Hamza Division (Aleppo) should not be confused with Hamza Division (Daraa).
The al-Hamza Division (Arabic: فرقة الحمزة) is a Syrian rebel group in northwestern Syria affiliated with the Syrian National Army, trained and equipped by the United States, the United Kingdom and Turkey as part of the Syrian Train and Equip Program. Formed in 2013, it cooperates with the Turkish Armed Forces in the Turkish occupation of northern Syria.
The Hamza Division was originally formed as the Hamza Brigade of the Free Syrian Army (FSA) in the southern countryside of the Hasakah Governorate in northeast Syria in 2013.[12]
On 23 April 2016, five FSA groups based in the town of Mare' in the northern Aleppo Governorate countryside, the Hamza Brigade, the Dhi Qar Brigade, the Northern Thunder Brigade, the Mare Resistance Brigade, and the Special Operations Brigade merged into the Hamza Division, citing "interests of unity" and proclaiming its intention to fight the "crime and terror" of the Islamic State of Iraq and the Levant (ISIL) and the Syrian government. Under the command of Syrian Army defector Lt. Sayf Balud ("Sayf Abu Bakr"),[1] the factions receive military support from CJTF-OIR, the international coalition against ISIL.[13]
In June 2016, the Northern Thunder Brigade received BGM-71 TOW missiles from CJTF-OIR.[14] Also that month, a Syrian Turkmen group called the "Samarkand Brigade", named after the city in Uzbekistan, joined the Hamza Division.[15]
During Operation Euphrates Shield in late August, the Hamza Division became one of the first FSA groups to enter Jarabulus from Karkamış. Sayf Balud was among those who followed behind Turkish Land Forces tanks and troops and entered Jarabulus in the morning of the first day of the operation, reaching the city center by afternoon.[16] He later gave a speech to residents in Jarabulus.[17]
On 18 October 2016, the Northern Thunder Brigade, part of the Hamza Division, issued an ultimatum to the YPG and the Army of Revolutionaries, warning them to leave Tell Rifaat within 48 hours after which they would attack the town.

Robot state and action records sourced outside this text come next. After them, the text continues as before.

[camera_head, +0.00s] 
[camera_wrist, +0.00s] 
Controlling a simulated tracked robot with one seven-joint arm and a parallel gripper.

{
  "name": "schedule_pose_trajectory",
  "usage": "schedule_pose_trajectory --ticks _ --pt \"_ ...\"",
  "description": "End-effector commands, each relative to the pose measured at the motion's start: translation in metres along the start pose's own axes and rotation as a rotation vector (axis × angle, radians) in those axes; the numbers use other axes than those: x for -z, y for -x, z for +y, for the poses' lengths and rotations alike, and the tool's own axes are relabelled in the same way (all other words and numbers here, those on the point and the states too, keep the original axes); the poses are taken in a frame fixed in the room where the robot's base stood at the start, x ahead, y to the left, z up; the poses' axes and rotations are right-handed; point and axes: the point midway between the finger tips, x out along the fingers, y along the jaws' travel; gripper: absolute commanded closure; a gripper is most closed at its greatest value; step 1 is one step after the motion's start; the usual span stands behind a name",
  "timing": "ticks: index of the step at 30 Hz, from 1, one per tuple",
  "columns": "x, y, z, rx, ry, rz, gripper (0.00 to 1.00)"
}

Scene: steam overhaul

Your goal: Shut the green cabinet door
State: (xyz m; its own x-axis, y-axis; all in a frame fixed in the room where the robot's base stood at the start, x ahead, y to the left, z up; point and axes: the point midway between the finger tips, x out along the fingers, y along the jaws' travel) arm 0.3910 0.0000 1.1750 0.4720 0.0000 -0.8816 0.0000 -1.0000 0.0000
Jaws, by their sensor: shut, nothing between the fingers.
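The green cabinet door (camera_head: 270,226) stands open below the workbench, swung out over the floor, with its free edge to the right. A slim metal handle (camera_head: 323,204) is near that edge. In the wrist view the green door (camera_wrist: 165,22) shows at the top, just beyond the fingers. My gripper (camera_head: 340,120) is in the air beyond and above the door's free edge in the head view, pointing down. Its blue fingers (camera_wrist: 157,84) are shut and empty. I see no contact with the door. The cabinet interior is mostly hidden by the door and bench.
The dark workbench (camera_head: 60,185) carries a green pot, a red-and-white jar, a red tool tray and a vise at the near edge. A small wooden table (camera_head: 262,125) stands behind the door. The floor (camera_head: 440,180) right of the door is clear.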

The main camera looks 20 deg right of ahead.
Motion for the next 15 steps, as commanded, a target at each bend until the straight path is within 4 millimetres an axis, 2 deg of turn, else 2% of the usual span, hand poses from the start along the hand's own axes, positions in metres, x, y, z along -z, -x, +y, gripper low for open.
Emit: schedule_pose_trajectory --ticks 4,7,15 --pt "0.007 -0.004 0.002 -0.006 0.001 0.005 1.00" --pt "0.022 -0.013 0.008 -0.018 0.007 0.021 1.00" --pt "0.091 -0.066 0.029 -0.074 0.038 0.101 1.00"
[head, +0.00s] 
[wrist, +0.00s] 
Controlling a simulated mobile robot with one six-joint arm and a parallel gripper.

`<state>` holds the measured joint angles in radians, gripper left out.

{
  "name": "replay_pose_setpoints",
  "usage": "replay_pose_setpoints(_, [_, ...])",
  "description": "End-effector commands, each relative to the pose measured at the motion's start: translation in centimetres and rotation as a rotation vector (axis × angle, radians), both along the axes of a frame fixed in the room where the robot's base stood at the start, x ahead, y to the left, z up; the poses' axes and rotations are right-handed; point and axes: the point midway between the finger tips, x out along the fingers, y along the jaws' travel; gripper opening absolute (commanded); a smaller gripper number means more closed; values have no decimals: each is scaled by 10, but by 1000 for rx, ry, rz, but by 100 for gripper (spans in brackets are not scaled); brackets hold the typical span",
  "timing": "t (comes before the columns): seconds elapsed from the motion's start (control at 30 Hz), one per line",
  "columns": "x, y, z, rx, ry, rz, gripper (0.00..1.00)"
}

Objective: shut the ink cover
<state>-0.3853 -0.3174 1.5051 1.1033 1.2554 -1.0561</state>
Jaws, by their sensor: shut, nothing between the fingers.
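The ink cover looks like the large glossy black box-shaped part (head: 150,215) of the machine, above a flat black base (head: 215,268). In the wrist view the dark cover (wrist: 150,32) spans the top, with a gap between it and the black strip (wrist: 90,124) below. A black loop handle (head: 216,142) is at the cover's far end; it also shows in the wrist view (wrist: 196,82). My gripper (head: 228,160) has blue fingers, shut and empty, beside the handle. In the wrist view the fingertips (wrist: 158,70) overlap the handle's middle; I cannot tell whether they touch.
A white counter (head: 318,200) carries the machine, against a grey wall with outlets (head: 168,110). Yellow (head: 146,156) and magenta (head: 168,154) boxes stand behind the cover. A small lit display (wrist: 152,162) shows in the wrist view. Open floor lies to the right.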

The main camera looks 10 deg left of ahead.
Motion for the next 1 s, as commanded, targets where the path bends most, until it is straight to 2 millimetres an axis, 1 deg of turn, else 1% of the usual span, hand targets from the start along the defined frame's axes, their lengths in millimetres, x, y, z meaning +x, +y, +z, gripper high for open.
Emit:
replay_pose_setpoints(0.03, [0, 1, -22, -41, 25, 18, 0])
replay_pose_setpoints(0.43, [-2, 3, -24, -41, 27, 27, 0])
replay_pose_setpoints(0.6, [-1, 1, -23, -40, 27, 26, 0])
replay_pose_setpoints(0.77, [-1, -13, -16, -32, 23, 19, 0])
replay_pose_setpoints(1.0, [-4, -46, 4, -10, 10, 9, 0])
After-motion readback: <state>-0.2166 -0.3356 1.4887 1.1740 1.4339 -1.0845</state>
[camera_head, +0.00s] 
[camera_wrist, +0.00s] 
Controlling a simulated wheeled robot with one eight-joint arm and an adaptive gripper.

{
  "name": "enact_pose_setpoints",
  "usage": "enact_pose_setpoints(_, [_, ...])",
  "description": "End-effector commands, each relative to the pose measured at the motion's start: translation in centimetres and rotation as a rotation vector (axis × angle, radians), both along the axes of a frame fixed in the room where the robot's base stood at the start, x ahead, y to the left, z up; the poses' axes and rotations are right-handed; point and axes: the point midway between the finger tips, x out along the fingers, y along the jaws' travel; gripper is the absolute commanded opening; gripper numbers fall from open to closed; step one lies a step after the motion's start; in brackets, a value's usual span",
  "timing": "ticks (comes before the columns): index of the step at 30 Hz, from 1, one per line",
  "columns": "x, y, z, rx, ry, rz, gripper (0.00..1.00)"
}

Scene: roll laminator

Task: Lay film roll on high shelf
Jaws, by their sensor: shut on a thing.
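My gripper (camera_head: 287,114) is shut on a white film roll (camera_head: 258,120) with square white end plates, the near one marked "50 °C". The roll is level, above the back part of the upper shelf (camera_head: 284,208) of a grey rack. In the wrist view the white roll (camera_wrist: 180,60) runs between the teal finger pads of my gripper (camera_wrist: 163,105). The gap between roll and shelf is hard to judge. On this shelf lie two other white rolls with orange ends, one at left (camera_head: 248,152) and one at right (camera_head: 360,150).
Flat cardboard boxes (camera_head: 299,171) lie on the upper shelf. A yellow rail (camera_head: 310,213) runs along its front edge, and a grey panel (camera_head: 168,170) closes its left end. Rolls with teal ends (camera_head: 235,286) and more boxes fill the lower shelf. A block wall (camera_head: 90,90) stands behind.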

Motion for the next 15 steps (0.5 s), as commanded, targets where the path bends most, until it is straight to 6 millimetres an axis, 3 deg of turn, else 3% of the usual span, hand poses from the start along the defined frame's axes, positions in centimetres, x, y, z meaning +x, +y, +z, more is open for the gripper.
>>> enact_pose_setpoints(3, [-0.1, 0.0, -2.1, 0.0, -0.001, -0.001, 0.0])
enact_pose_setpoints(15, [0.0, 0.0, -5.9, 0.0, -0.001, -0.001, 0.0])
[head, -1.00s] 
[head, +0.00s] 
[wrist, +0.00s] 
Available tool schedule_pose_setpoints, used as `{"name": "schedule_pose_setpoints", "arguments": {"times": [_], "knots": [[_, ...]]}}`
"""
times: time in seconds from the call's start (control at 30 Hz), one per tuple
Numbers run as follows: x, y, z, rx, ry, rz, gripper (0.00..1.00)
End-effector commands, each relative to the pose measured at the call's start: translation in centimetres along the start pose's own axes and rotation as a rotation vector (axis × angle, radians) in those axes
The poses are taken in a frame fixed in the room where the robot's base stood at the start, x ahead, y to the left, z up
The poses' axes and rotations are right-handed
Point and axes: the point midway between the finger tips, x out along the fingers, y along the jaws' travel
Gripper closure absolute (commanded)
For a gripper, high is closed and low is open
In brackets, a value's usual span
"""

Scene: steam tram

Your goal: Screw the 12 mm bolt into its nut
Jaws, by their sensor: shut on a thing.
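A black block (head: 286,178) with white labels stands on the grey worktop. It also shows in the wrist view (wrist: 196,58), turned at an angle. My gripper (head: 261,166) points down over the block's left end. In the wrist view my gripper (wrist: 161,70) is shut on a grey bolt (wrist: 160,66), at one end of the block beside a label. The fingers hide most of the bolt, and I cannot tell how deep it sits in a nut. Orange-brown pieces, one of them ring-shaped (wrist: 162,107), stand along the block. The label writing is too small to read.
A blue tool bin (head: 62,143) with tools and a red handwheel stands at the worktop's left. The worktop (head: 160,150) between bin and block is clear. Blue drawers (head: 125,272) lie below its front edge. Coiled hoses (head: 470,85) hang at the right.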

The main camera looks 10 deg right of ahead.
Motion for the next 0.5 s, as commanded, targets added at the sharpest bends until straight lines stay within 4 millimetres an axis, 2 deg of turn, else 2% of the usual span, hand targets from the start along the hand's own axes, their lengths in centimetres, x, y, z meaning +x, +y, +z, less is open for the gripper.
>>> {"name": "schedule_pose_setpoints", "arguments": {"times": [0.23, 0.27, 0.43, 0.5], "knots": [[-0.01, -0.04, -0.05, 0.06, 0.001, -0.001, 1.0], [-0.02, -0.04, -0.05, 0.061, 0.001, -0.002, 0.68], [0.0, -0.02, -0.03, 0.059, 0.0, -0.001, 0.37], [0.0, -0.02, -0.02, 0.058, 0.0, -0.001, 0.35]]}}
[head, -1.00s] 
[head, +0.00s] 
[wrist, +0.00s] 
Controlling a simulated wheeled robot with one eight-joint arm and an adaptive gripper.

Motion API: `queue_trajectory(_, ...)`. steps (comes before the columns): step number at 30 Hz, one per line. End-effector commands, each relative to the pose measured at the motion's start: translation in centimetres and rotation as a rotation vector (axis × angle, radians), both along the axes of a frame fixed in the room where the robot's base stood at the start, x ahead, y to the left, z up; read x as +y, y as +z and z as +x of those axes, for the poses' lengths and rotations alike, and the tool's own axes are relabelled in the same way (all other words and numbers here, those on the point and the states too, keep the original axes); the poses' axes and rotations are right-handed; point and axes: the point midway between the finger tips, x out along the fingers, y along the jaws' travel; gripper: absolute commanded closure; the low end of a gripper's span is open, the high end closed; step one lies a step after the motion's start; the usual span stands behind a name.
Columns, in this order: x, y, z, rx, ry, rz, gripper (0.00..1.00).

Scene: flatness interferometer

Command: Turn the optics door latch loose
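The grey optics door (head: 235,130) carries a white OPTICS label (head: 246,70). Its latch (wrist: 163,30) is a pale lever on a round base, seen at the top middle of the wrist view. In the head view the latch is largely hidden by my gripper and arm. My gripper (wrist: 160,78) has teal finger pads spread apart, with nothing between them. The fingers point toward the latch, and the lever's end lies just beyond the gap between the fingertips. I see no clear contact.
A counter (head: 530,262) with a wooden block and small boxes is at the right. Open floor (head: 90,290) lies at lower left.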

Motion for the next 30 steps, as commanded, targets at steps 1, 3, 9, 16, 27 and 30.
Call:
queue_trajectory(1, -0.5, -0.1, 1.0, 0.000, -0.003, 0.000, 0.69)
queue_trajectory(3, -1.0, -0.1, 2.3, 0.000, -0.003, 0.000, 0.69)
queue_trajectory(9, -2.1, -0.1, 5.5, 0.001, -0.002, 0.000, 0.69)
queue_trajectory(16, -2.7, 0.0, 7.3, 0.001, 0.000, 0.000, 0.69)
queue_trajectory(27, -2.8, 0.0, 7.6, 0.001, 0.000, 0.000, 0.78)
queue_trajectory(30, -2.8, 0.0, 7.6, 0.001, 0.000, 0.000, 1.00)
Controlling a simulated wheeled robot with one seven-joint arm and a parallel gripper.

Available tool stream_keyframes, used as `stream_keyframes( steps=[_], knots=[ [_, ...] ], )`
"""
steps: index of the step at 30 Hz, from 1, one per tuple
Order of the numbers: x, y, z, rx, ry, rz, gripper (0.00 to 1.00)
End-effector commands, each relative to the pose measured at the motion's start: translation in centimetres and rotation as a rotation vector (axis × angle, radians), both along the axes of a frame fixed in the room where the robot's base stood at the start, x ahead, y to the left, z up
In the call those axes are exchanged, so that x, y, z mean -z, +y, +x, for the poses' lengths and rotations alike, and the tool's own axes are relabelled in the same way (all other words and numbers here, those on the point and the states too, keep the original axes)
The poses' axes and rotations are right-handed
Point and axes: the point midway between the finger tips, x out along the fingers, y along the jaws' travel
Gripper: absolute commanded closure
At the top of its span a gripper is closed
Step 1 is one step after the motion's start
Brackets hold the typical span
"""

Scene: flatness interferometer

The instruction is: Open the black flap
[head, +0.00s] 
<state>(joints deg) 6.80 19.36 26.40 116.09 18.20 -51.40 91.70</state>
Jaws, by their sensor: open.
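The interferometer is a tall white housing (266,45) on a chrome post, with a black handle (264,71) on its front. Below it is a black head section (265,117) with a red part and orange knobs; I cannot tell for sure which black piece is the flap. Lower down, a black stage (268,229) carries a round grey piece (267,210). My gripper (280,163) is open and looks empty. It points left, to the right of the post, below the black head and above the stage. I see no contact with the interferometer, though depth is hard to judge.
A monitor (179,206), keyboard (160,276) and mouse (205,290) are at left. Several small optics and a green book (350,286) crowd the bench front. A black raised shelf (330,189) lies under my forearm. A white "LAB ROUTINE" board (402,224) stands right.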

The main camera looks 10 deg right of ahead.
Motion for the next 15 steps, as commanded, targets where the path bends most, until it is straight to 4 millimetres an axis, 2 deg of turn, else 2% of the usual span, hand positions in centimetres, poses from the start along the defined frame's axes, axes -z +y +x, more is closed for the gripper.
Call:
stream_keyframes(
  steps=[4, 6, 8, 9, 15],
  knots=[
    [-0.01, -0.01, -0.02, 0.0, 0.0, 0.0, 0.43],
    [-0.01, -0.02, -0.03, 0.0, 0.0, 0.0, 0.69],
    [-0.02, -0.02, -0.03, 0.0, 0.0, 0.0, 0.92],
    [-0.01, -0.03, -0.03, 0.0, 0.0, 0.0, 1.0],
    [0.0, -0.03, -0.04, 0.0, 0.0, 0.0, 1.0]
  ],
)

The threat was not carried out.[18]
On 24 September 2017, the Hamza Division announced the opening of a military academy in the city of al-Bab. According to Abdullah Halawa, the military commander of the group, 2,200 fighters were to undergo two months of training in the academy, with the goal of forming a "Syrian National Army" in northern Syria.[3]
In January 2018, the group participated in Operation Olive Branch, the Turkish Armed Forces' invasion of the Afrin Region, against the YPG-led Syrian Democratic Forces. In February, the Kurdish Falcons Brigade (aka Red Berets) was formed as part of the Hamza Division. Led by Hasan Abdullah Kulli, it claimed to consist of 400 Kurds and 200 Arabs.[4] The TAF and TFSA captured Afrin on 18 March 2018, after SDF fighters withdrew from the city.
On 25 March, Hamza Division fighters killed a commander of Ahrar al-Sharqiya in Afrin in a dispute over territory and spoils of war, resulting in clashes between the two groups.[19] In response, Ahrar al-Sharqiya arrested around 200 Hamza Division fighters. A ceasefire agreement between the two groups was signed on the same day under Turkish supervision.[20]
In June 2018, the Hamza Division assassinated an Ahrar al-Sham commander in al-Bab.[21]
The Hamza Division was among the groups which volunteered to send fighters to Libya, as part of the Turkish military intervention in the Second Libyan Civil War, in December 2019.[22]
In May 2020, the Syrian Observatory for Human Rights reported several deaths of Syrian fighters in Libya, including Hamza members.[10]
On 28 May protestors in Afrin demanded the withdrawal of the Hamza Division from Afrin after several abuses carried out by the group, including holding female prisoners naked. During the protests members of Ahrar al-Sham and Jaysh al-Islam (exiled from East Ghouta), clashed with the Hamza Division at their headquarters and were eventually able to take over the headquarters, arresting several Hamza Division members in the process. Three Hamza Division members were killed in the course of the confrontation.[23]
On September 9, 2021, five Turkish-supported groups announced that they had merged into the Syrian Front for Liberation. They include the Sultan Suleiman Shah Division, Hamza Division, al-Mutasim Brigade, Suqour al-Sham Brigades and the 20th Division.[24]
On August 17, 2023, the United States imposed sanctions on the Hamza Division and its leader "in connection to serious human rights abuses committed in northern Syria, including abduction, severe physical abuse, and rape."[25]